REGION XC: JUST ANOTHER DAY AT THE OFFICE
JEREMY WALTNER – PUBLISHER
Another cross-country season, another Region 3B meet and another outstanding showing from the Freeman Academy/Marion boys, who last week finished second in the team standings. It was the ninth time in the last 10 years that a Freeman Academy boys team finished in the top two in the region and the 10th year in a row they’ve been in the top three.
Oh, and they’ve finished in the top four at state seven times since 2012, four of which were runner-up finishes. Based on their history and uncanny propensity to keep producing outstanding distance runners, it’s not unreasonable to think the Bearcats will do well again when another state meet commences at Yankton Trail Park in Sioux Falls Saturday afternoon, Oct. 23.
But this year, not only will eyes be on the Freeman Academy/Marion boys, the focus will also be on Jada Koerner, an FA junior who has her eyes set on what would be the biggest victory of her career — a state championship.
Koerner has finished in Class B’s top 25 every fall since she was a seventh grader and was third at state a year ago, when she didn’t bat an eye at a snowy 5,000 meters at Rapid City’s Hart Ranch. Moreover, she hasn’t lost much this season, and when she has it’s been to runners from bigger schools competing in larger classes.
So, yeah. A state championship is clearly in the cards.
“She has said from the time she was a little girl that she wants to win the state meet,” says Suzanne Koerner, her coach and mother, who will watch Jada run with the 116 others in the Class B field in a race that starts at 12 p.m. “She’s competitive and always wants to be better and this year has become a lot more consistent; that’s been different from any of her other years.”

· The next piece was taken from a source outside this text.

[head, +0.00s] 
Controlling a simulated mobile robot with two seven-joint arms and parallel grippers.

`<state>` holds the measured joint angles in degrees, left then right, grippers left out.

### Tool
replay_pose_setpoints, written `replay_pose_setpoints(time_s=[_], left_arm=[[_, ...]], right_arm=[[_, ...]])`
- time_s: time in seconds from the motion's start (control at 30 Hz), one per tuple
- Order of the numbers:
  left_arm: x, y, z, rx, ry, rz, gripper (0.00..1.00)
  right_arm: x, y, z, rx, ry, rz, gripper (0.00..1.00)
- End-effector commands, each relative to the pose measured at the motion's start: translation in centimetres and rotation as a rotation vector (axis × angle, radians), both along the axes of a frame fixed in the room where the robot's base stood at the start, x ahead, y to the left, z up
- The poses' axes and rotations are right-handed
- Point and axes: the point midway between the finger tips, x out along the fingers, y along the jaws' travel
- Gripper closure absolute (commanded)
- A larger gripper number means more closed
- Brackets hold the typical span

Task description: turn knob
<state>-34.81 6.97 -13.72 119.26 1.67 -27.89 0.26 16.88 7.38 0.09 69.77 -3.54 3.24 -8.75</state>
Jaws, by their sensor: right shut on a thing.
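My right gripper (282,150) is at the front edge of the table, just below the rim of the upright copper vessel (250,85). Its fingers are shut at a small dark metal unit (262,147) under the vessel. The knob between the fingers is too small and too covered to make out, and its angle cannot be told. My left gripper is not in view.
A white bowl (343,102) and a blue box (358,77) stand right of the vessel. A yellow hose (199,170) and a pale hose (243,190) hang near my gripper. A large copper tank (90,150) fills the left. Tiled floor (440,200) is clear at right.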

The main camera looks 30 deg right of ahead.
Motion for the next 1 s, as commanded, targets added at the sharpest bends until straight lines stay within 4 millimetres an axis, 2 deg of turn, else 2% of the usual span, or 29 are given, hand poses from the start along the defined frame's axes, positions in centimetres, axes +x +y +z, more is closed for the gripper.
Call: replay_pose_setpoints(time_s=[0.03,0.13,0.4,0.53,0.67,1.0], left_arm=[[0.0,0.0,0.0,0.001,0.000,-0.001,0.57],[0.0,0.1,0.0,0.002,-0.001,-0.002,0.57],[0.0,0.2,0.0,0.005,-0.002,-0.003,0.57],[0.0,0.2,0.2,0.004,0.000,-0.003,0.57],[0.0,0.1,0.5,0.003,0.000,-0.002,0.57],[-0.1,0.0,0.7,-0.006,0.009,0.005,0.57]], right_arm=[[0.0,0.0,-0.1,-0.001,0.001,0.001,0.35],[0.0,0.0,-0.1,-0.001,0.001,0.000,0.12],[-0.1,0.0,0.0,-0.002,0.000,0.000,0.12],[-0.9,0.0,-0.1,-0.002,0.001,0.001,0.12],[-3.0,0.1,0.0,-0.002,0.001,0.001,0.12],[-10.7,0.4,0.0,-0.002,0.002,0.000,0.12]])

Suzanne says she sees a sense of power in the way Jada is running this season, which may be perhaps the biggest sign that she has reached a turning point in what has been a successful but uneven prep career.

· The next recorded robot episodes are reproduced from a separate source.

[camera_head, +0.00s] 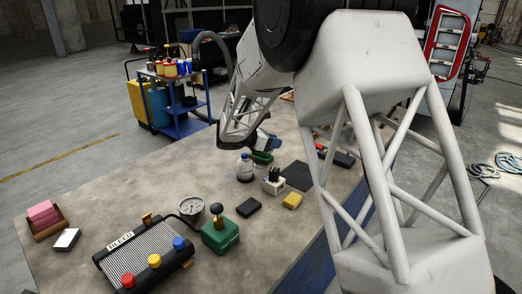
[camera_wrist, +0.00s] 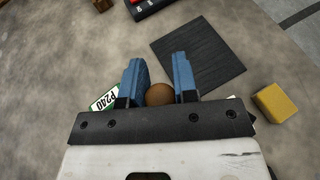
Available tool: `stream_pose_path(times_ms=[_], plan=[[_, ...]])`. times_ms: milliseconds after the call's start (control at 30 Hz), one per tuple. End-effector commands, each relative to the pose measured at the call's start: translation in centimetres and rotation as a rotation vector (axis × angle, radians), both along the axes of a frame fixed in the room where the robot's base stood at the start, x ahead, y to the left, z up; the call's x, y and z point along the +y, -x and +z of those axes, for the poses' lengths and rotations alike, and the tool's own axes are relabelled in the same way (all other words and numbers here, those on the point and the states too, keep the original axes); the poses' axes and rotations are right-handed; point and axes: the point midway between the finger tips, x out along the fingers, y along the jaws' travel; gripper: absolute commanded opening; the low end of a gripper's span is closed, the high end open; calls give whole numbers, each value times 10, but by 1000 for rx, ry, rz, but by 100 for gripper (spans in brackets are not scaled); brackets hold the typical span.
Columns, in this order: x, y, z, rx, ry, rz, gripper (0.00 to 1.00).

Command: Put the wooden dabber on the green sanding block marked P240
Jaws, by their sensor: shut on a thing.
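My gripper (camera_wrist: 159,75) has its two blue fingers on either side of a brown, round-topped thing, the wooden dabber (camera_wrist: 159,95), and is shut on it. In the head view my gripper (camera_head: 268,143) is over the far part of the workbench, and the dabber cannot be made out there. The green sanding block (camera_wrist: 104,99) shows a white label reading P240, just left of the left finger in the wrist view. The finger and palm hide part of it. In the head view a green block (camera_head: 262,157) lies just below my gripper; its marking is unreadable.
A dark mat (camera_wrist: 205,68) and a yellow block (camera_wrist: 273,103) lie to the right. In the head view a clear bottle (camera_head: 245,169) and a white block with a dark top (camera_head: 273,181) stand close by. A green box with a black knob (camera_head: 220,236) stands nearer.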

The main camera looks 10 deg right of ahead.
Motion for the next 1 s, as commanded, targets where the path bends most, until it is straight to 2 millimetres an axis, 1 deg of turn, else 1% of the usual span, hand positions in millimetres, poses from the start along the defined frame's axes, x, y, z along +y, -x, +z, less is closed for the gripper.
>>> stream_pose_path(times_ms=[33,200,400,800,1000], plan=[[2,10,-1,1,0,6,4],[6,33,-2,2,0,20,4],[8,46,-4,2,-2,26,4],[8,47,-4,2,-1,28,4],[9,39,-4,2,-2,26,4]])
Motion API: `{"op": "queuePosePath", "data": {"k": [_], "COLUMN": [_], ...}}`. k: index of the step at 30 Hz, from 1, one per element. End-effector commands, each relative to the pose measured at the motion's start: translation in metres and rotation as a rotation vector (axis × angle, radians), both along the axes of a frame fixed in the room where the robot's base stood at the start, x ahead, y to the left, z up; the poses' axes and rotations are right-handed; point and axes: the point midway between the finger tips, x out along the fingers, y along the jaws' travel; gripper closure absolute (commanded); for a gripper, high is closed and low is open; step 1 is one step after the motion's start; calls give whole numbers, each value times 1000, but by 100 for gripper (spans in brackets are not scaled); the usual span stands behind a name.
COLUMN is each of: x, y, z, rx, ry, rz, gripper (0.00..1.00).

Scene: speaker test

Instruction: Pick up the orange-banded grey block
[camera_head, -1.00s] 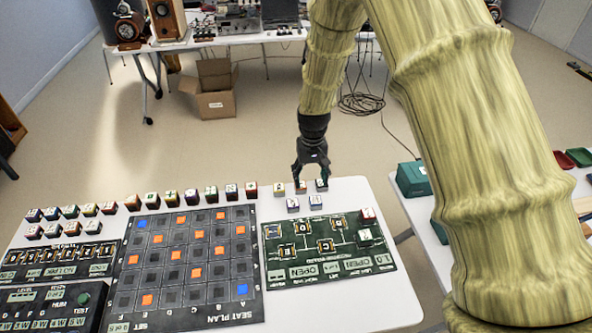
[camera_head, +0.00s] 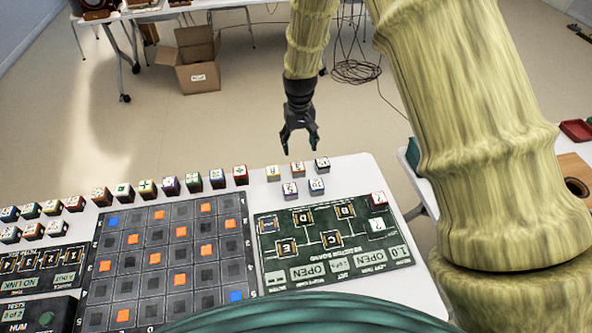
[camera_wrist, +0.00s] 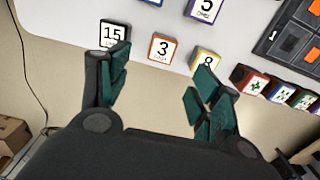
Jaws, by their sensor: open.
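The orange-banded block (camera_head: 297,169) stands in the middle of a row of three small number blocks near the table's far edge. In the wrist view its pale top reads 3, with an orange-red rim (camera_wrist: 163,48). A dark-edged block marked 15 (camera_wrist: 115,36) is on its left there, and a yellow-edged block marked 8 (camera_wrist: 205,61) on its right. My gripper (camera_head: 300,146) is open and empty, just past the far edge in the head view. In the wrist view the open fingers (camera_wrist: 158,80) lie either side of the orange-banded block's line, apart from it.
A purple-edged block (camera_head: 290,190) and a blue-edged block (camera_head: 316,187) stand just nearer. A green board (camera_head: 340,262) and a dark seat plan (camera_head: 135,258) lie on the white table (camera_head: 345,165). More coloured blocks line the left. A cardboard box (camera_head: 198,75) is on the floor.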

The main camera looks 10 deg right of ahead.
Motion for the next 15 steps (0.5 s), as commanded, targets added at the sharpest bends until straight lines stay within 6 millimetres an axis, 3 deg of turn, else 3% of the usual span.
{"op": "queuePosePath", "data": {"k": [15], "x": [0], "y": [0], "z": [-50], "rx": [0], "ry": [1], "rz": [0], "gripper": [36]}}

“It’s been gradual,” she says of Jada’s growth as a runner and her desire to win. “It has to come from within, and when I see that it does, that’s when I can come alongside and help do what it takes.”
The coach also says her youngest daughter feels pressure.
Suzanne herself was a three-time state cross-country champion at Freeman Academy from 1981 to 1983; Jada’s oldest sister, Lillie, won the Class B title in 2010; and her other sister, Clara, turned in an inspiring, out-of-nowhere performance at state her senior year in 2014, placing fifth after finishing 64th the year before.
Still, says Suzanne, “this year she’s ready to take a stab at it.”
Jada will take the top returning time from last year’s state meet field to Yankton Trail Park on Saturday and, this year, not one runner is the clear-cut favorite, “so that opens up the opportunity,” Suzanne said. “All of these things are coming together.”
Mostly, the coach is proud of her daughter.
“It takes a lot of vulnerability to say, ‘Yeah, I’m going to try to do this,’” Suzanne says. “You just don’t know what the day is going to feel like and you don’t know what that competition is going to feel like. But you have to have that mindset going in.
“It’s easy to say, ‘I want to medal,”’ she continues. “It’s very difficult to say, ‘I want to win’ and to put yourself out there like that.”
As for the boys, who on Saturday will run at 1:30 p.m., this year’s success has been somewhat of a surprise. Not only did the Bearcats finish second at last week’s region meet, they also ran away with the conference title at Burke in late September — all without Titus Roesler, the team’s stellar distance runner who graduated the spring before.
Sophomore Tavin Schroeder has replaced Roesler as the team’s best runner, but accounting for a large part of the team’s success in 2021 has also been the arrival of Malachi Myers, a rookie in his senior season.
“You hate to single out one runner,” says Koerner. “They’re all so vital to the team, even if they’re not a scorer; they help in other ways. But without Malachi we’re just an average team.”
Myers finished fourth at last week’s region meet and just one place and 2 seconds behind Schroeder to put FA/Marion in the running with Kimball/White Lake, while the Bearcats’ third runner, Finley McConniel, locked up 11th.
McConniel, a Marion freshman, is another example of a runner who stepped up big this season.
“He’s got that hunger,” Koerner says. “A big goal of his this season was to be our No. 3 runner, and when you achieve that, it’s like, ‘now what? What can I do next?
“Now he knows now who he needs to stick with.”
The Bearcats’ fourth and fifth runners are senior Tim Epp and senior Thalen Schroeder, who last week finished 14th and 24th and were part of the effort that nearly gave the FA/Marion boys another region title. The Wildkats edged the Bearcats 15 to 18 in the team standings.
But Koerner is certainly not complaining, especially considering the uncertainty of the year and the slow but sure growth the Bearcats saw.
“It took the whole season to get where we are,” she said. “I’m happy that we arrived at the right time.